═════ SUPPLIED DATA

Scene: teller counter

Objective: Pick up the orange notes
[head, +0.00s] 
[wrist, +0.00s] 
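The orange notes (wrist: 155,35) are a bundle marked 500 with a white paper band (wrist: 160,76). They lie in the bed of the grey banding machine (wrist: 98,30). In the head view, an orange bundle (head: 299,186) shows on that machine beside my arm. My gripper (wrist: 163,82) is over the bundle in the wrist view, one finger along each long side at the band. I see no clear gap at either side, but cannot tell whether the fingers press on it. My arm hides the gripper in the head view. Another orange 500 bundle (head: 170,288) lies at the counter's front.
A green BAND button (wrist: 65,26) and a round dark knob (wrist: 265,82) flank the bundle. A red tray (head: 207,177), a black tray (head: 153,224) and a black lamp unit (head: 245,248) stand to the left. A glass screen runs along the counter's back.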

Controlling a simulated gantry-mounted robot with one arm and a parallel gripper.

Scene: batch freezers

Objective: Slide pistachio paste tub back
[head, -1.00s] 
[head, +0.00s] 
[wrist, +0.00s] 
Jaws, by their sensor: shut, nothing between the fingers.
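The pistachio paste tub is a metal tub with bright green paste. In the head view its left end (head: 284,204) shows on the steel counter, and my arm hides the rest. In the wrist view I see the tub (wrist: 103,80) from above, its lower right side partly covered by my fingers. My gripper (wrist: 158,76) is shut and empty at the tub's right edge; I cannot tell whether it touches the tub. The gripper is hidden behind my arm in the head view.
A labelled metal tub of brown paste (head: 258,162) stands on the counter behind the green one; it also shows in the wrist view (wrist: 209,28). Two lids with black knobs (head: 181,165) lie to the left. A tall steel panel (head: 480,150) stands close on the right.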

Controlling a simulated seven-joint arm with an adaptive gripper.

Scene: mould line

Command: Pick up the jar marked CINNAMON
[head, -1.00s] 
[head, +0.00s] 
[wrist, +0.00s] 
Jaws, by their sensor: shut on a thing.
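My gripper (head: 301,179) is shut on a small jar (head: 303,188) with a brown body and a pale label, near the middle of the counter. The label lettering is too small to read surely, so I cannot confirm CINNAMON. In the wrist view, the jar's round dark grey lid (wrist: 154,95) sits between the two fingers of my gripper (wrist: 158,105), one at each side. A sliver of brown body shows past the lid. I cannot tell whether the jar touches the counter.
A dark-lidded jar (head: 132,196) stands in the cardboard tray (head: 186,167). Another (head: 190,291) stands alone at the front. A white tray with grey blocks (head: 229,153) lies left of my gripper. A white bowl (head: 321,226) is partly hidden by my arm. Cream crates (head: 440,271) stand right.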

══════════

» WORK TO COMPLETE
Repeat the preceding lines exactly, please, every one of them.

» SOLUTION FOR THIS PROBLEM
Scene: teller counter

Objective: Pick up the orange notes
[head, +0.00s] 
[wrist, +0.00s] 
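The orange notes (wrist: 155,35) are a bundle marked 500 with a white paper band (wrist: 160,76). They lie in the bed of the grey banding machine (wrist: 98,30). In the head view, an orange bundle (head: 299,186) shows on that machine beside my arm. My gripper (wrist: 163,82) is over the bundle in the wrist view, one finger along each long side at the band. I see no clear gap at either side, but cannot tell whether the fingers press on it. My arm hides the gripper in the head view. Another orange 500 bundle (head: 170,288) lies at the counter's front.
A green BAND button (wrist: 65,26) and a round dark knob (wrist: 265,82) flank the bundle. A red tray (head: 207,177), a black tray (head: 153,224) and a black lamp unit (head: 245,248) stand to the left. A glass screen runs along the counter's back.

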Controlling a simulated gantry-mounted robot with one arm and a parallel gripper.

Scene: batch freezers

Objective: Slide pistachio paste tub back
[head, -1.00s] 
[head, +0.00s] 
[wrist, +0.00s] 
Jaws, by their sensor: shut, nothing between the fingers.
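The pistachio paste tub is a metal tub with bright green paste. In the head view its left end (head: 284,204) shows on the steel counter, and my arm hides the rest. In the wrist view I see the tub (wrist: 103,80) from above, its lower right side partly covered by my fingers. My gripper (wrist: 158,76) is shut and empty at the tub's right edge; I cannot tell whether it touches the tub. The gripper is hidden behind my arm in the head view.
A labelled metal tub of brown paste (head: 258,162) stands on the counter behind the green one; it also shows in the wrist view (wrist: 209,28). Two lids with black knobs (head: 181,165) lie to the left. A tall steel panel (head: 480,150) stands close on the right.

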Controlling a simulated seven-joint arm with an adaptive gripper.

Scene: mould line

Command: Pick up the jar marked CINNAMON
[head, -1.00s] 
[head, +0.00s] 
[wrist, +0.00s] 
Jaws, by their sensor: shut on a thing.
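My gripper (head: 301,179) is shut on a small jar (head: 303,188) with a brown body and a pale label, near the middle of the counter. The label lettering is too small to read surely, so I cannot confirm CINNAMON. In the wrist view, the jar's round dark grey lid (wrist: 154,95) sits between the two fingers of my gripper (wrist: 158,105), one at each side. A sliver of brown body shows past the lid. I cannot tell whether the jar touches the counter.
A dark-lidded jar (head: 132,196) stands in the cardboard tray (head: 186,167). Another (head: 190,291) stands alone at the front. A white tray with grey blocks (head: 229,153) lies left of my gripper. A white bowl (head: 321,226) is partly hidden by my arm. Cream crates (head: 440,271) stand right.

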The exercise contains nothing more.